| WORK TO BE COMPLETED |
Copy the records below exactly, omitting any pictures they contain.

Data records:

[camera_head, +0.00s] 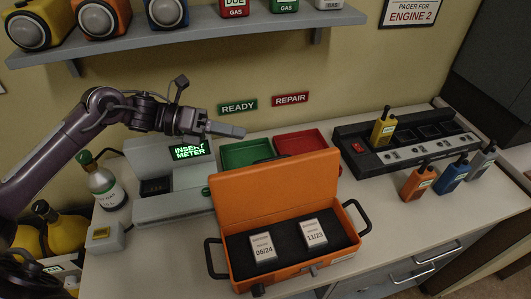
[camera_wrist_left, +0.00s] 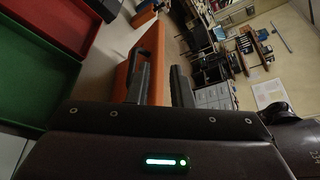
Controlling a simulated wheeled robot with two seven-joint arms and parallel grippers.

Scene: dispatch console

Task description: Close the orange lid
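The orange case (camera_head: 330,277) stands on the counter with two labelled white blocks in its black-lined inside. Its orange lid (camera_head: 275,189) is raised at the back, leaning slightly away from the case. In the left wrist view the orange lid (camera_wrist_left: 125,72) shows beyond and beside the fingers. My left gripper (camera_head: 240,131) is above and behind the lid, to its upper left, apart from it. In the left wrist view its two fingers (camera_wrist_left: 162,72) stand apart with nothing between them. My right gripper is not in view.
Behind the lid lie a green tray (camera_head: 240,154) and a red tray (camera_head: 300,141). A meter device (camera_head: 190,151) stands left, beside a small bottle (camera_head: 105,186). A black charger with radios (camera_head: 405,140) is at right. A wall shelf (camera_head: 190,34) hangs above. Some counter right of the case is clear.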

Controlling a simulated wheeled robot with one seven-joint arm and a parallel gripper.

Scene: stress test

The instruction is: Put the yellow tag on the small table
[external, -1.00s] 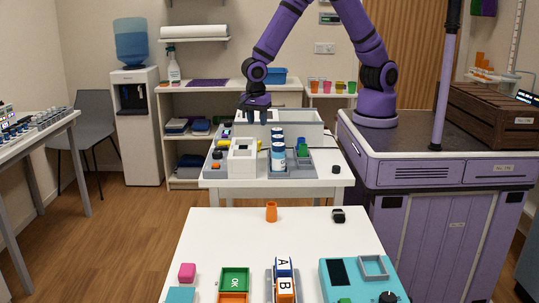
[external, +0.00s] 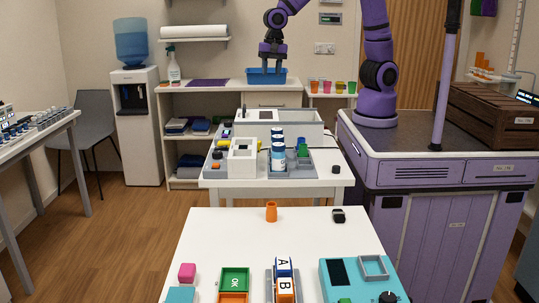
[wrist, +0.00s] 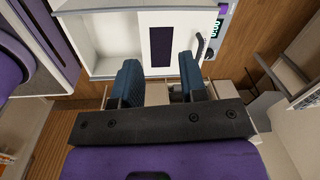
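My gripper (external: 272,70) is high above the white equipment table, in front of the blue bin on the back shelf. In the wrist view its two dark blue fingers (wrist: 160,85) stand apart with nothing visible held between them. A small yellow item (external: 223,143) lies at the left of the equipment table, partly hidden by a white box. It is too small to tell whether it is the yellow tag. A small white table (external: 318,96) with coloured cups stands at the back, right of the shelf. Which table the task means is not clear.
The equipment table (external: 335,183) holds a long white unit (external: 307,131), a white open box (external: 242,160) and several blue-and-white bottles (external: 278,157). A blue bin (external: 281,79) sits behind.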

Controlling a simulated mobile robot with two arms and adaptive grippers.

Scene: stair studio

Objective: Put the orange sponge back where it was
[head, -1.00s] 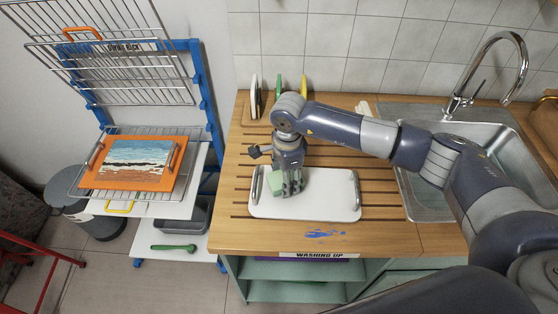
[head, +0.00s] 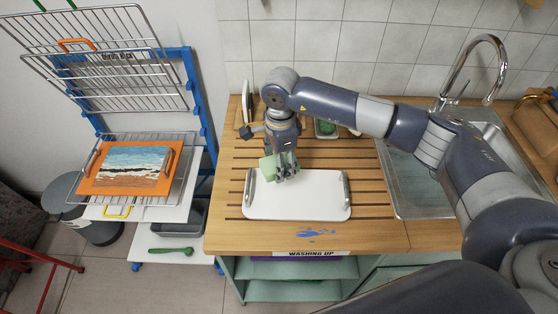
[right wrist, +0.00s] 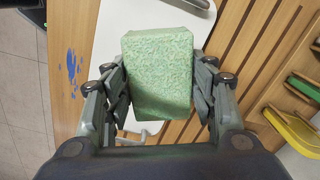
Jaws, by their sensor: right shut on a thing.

| CORRECT ANSWER |
[camera_head, +0.00s] 
[camera_wrist_left, +0.00s] 
Controlling a simulated wheeled robot with two seven-joint arms and parallel grippers.

Scene: dispatch console

Task description: Close the orange lid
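The orange case (camera_head: 330,277) stands on the counter with two labelled white blocks in its black-lined inside. Its orange lid (camera_head: 275,189) is raised at the back, leaning slightly away from the case. In the left wrist view the orange lid (camera_wrist_left: 125,72) shows beyond and beside the fingers. My left gripper (camera_head: 240,131) is above and behind the lid, to its upper left, apart from it. In the left wrist view its two fingers (camera_wrist_left: 162,72) stand apart with nothing between them. My right gripper is not in view.
Behind the lid lie a green tray (camera_head: 240,154) and a red tray (camera_head: 300,141). A meter device (camera_head: 190,151) stands left, beside a small bottle (camera_head: 105,186). A black charger with radios (camera_head: 405,140) is at right. A wall shelf (camera_head: 190,34) hangs above. Some counter right of the case is clear.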

Controlling a simulated wheeled robot with one seven-joint arm and a parallel gripper.

Scene: stress test

The instruction is: Put the yellow tag on the small table
[external, -1.00s] 
[external, +0.00s] 
[wrist, +0.00s] 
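My gripper (external: 272,70) is high above the white equipment table, in front of the blue bin on the back shelf. In the wrist view its two dark blue fingers (wrist: 160,85) stand apart with nothing visible held between them. A small yellow item (external: 223,143) lies at the left of the equipment table, partly hidden by a white box. It is too small to tell whether it is the yellow tag. A small white table (external: 318,96) with coloured cups stands at the back, right of the shelf. Which table the task means is not clear.
The equipment table (external: 335,183) holds a long white unit (external: 307,131), a white open box (external: 242,160) and several blue-and-white bottles (external: 278,157). A blue bin (external: 281,79) sits behind.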

Controlling a simulated mobile robot with two arms and adaptive grippers.

Scene: stair studio

Objective: Put the orange sponge back where it was
[head, -1.00s] 
[head, +0.00s] 
[right wrist, +0.00s] 
Jaws, by their sensor: right shut on a thing.

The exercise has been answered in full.